Check each line of the listing for the string "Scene", then state how many lines have it. Only the number is wanted.

--------------------

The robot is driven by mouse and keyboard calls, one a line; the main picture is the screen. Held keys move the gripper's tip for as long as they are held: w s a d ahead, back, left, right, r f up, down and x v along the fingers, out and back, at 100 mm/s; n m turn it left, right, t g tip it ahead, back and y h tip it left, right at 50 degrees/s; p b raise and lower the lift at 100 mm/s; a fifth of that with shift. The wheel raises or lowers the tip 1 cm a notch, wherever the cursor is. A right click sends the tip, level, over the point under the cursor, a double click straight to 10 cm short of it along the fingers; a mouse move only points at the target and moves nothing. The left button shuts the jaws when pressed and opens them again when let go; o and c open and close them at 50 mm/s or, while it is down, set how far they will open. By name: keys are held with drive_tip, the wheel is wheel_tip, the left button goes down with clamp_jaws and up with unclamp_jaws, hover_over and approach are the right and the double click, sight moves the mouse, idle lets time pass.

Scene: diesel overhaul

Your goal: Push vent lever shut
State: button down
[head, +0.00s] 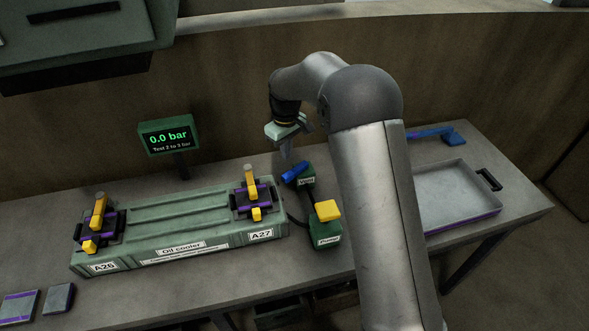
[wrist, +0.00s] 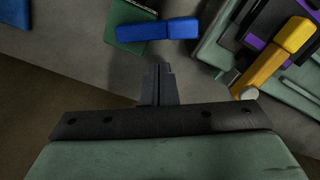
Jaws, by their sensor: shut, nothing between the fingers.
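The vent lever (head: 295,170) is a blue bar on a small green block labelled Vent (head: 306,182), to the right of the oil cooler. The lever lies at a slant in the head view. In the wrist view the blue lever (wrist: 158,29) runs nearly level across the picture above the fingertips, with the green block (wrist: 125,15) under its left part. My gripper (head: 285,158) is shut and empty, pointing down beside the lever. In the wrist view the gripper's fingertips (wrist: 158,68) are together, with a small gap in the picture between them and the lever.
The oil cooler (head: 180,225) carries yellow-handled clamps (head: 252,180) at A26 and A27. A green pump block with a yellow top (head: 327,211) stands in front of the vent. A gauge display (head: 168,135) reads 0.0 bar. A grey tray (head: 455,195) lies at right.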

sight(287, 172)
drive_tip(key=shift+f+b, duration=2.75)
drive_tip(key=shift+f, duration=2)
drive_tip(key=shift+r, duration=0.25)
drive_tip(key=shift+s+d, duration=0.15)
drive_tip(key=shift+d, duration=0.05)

--------------------

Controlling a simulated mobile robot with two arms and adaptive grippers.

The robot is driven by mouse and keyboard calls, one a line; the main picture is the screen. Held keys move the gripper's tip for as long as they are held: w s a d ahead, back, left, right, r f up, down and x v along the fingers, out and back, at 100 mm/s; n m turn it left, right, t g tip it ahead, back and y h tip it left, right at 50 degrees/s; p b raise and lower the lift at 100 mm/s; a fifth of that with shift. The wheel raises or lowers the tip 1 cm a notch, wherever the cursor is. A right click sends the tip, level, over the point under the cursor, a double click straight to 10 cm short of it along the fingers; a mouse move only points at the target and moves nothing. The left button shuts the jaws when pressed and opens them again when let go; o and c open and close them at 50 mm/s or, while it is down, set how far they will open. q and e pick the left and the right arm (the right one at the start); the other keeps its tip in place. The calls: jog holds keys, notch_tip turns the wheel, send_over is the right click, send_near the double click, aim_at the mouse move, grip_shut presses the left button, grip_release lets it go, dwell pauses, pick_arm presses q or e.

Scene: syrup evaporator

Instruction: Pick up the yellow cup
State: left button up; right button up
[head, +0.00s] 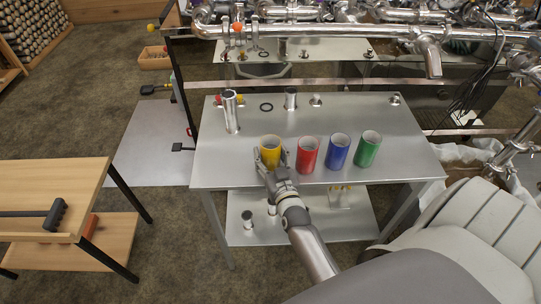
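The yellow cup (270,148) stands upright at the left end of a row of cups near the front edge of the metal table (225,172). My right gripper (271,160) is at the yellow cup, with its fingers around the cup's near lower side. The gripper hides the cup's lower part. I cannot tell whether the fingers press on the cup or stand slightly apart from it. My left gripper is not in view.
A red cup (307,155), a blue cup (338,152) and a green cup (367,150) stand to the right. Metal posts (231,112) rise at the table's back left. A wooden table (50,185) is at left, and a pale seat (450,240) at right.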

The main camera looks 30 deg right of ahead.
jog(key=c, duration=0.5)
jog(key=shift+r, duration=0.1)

--------------------

■ SOLUTION ■
2